Taaza Tareen 1

Local Artists’ Residency

April 8 – April 28, 2005

with Ali Kazim, Auj Khan, Ayesha Durrani, Ayesha Khan, Mahreen Zuberi, Mohammad Ali Talpur & Naveid Iqbal

Following the success of the International Residencies in the formative years of Vasl, a three-week residency program was designed for seven Pakistani artists in the emerging years of their practices.

Ali Kazim, Auj Khan, Ayesha Durrani, Ayesha Khan, Mehreen Zuberi, Mohammad Ali Talpur and Naveid Iqbal were invited to participate in the first Vasl ‘Taaza Tareen’ residency.

The artists came from various backgrounds and had graduated from different art universities across Pakistan, enabling each to bring his/her own discipline of art practice and sensibility towards the residency. As part of the educational outreach component of the residency, the artists conducted a 2 day workshop at two The Citizens Foundation (TCF) Schools in Karachi. The informal lectures and activities were designed to introduce the students with a basic idea of what it meant to be an artist in a Pakistani society. The artists asks the students for their interpretation of the words ‘art’, ‘creativity’ and ‘fun’ which lead to a mural and a story-based exercise. The mural consisted of each student working from a given reference on his or her individual boards to be put together at the end creating a collaborative image.

During the program, the seven artists explored narratives and materials interlinked in their practices at studios provided by the Rangoonwala Foundation and exhibited their final bodies of work at the V.M. Art Gallery, Karachi. The Open Forum discussion was attended with over 80 participants at the V.M. Art Gallery and much dialogue was generated about work practice and individual aspirations.

Ali Kazim

Instead of narrative manifestation my images are based on my meditative results of my intimate experiences . Lucidity of folktales, simplicity of fundamentals, moral values of sufies, ornamental forms, discipline of intricate details make me closer to my paintings.

Auj Khan

In the local context, the horse and the camouflage served as metaphors for the democratic process in the country, and the vacant, worn out chair a question for the times to come. On a global level it alludes to questions of economic hegemony and our position within it. Also questions of peace and destruction hover the volatile region of the sub-continent.

Arcadia deals with the virtual, constructed image of a beautiful escape we live in. Formally my work also attempts to negotiate and answer questions of what it means to paint in times today. The nature of ‘image’ itself, the painting process and personal concerns become my work.

Ayesha Durrani

An artists’ surroundings play an important role in his or her work. Being a woman, I think it is even more so, because we have a more outlines space that we occupy in our daily lives. Sometimes, we are even forbidden to cross that invisible line. So, there is always curiosity to find out what goes on the outside.
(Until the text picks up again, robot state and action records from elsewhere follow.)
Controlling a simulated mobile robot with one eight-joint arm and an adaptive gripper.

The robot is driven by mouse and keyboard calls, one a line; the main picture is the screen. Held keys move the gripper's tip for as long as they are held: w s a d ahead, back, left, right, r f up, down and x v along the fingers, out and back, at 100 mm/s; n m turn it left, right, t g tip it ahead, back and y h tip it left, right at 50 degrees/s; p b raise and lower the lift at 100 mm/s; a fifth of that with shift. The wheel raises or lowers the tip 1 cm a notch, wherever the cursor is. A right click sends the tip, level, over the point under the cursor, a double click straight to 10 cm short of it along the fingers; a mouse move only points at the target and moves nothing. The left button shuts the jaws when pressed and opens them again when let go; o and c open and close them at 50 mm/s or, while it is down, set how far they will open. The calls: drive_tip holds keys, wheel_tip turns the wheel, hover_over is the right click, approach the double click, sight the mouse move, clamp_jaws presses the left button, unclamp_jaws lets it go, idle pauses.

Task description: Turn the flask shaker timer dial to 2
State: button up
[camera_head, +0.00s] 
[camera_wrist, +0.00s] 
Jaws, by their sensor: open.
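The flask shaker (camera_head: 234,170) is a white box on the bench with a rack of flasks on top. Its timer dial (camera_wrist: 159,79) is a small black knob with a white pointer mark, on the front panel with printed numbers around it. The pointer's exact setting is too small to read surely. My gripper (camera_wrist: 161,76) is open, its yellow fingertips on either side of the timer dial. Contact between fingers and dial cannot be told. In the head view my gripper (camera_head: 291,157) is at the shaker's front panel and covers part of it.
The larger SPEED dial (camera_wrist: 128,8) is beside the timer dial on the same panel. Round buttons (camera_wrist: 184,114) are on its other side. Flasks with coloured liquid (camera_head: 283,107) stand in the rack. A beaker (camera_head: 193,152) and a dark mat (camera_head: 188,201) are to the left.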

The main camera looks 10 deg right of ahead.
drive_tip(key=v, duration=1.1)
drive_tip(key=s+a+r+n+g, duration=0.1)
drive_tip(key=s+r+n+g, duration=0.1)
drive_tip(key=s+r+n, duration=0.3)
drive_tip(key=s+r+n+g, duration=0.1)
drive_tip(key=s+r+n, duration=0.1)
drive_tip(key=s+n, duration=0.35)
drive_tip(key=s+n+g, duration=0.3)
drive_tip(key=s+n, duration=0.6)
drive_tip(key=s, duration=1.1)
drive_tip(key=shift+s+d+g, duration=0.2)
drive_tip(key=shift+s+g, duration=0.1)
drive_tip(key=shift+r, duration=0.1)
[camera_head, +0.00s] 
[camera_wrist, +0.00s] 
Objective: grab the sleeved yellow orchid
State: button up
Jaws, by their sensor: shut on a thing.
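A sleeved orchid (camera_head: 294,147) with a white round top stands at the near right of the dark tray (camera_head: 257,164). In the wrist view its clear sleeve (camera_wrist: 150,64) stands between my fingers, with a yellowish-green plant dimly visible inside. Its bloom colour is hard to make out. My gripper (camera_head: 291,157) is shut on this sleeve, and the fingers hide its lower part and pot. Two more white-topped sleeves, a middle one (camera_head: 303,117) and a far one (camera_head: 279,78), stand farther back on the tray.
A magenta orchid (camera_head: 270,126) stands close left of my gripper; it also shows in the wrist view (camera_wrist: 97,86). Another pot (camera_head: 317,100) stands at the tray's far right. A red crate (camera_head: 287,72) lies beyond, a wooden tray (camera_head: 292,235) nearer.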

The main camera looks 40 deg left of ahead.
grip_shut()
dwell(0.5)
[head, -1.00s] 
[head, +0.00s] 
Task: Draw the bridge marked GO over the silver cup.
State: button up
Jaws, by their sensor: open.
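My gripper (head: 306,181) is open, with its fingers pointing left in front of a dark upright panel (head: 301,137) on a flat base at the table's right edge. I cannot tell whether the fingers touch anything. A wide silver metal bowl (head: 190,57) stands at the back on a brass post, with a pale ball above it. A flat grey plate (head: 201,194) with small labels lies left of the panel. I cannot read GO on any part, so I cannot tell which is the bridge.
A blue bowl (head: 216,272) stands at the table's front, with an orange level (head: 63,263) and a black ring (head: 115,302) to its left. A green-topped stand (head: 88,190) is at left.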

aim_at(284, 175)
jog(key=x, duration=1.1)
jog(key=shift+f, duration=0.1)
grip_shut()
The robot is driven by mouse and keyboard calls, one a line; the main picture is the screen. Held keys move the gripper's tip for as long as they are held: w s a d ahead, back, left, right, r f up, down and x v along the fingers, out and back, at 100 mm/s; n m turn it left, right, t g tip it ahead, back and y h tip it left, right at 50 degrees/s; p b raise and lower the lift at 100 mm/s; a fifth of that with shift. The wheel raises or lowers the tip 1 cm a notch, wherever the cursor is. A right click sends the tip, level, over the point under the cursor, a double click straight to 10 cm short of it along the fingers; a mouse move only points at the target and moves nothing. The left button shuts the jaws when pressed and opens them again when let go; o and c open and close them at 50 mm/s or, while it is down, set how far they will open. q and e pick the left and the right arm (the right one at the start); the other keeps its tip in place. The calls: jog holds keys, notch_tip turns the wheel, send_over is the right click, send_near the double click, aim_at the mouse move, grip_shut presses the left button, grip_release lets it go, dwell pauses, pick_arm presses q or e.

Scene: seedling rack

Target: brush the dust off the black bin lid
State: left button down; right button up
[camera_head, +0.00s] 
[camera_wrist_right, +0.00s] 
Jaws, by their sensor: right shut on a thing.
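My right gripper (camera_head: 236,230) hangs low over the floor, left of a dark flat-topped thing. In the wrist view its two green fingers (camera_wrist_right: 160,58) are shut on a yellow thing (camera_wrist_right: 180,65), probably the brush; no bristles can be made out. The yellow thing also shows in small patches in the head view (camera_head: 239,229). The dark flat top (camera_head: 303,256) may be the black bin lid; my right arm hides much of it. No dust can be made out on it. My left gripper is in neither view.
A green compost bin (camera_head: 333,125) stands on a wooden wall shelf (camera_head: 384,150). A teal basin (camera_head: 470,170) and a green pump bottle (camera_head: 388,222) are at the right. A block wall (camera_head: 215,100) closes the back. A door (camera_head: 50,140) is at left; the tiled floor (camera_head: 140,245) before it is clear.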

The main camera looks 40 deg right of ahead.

“Directions” is all about crossing that line and the disorientation felt in a new environment.

Being in a new place helps you open up and find out new things about yourself, personally and professionally, but then again same things follow you everywhere.

Ayesha Khan

This is the first time in my artistic career that I have been able to communicate heartfelt feelings successfully. This work is an out pouring of emotions I have been undergoing lately. It has been a challenging and colourful year for me, full of surprises.

The title is derived from a feeling of relief and triumph over circumstances. It has been a long break since I painted without inhibition. “Finally….”, I have been able to paint the way I wanted to. The Kaaba is the focal point from where the rest of the painting originates or leads to. I have been investing some time in strengthening my relationship with the Almighty and FINALLY I had a breakthrough. My father’s death was instrumental in pushing me closer to God. The crisscrossing lines going to and from the Kaaba stand for the myriad inter-related concerns that rule our mental life. I have FINALLY come to realize a simple truth – the only solution to all questions is God.

Just like millions congregate around the Kaaba, the crows stand for a family union. We were a family of 5, practicing a daily ritual of having evening tea together under the lush tree in our patio. Now only 4 remain and the ritual doesn’t feel the same. Hence, the tree is barren.

This work is rich in personal symbology and is an expression of a million issues that rule my life currently. I do not intent it to be read as sad. It is a complex depiction of a recent shift in personal outlook and perspective.

Mahreen Zuberi

“What gets you started?” is a bit of tease, where the images light heartedly flirt with the viewer.

Mohammad Ali Talpur

I start a painting with a single line and then keep on adding to it, as the lines increase they naturally curve and take on their own direction, on the way making errors, but moving on. I contain my experiences in the complexity of this line. The starting point being darker and the end much lighter, it is about time, distance and living.

Naveid Iqbal

Sharing of cigarettes and sharing of thoughts are proportional to each other for me.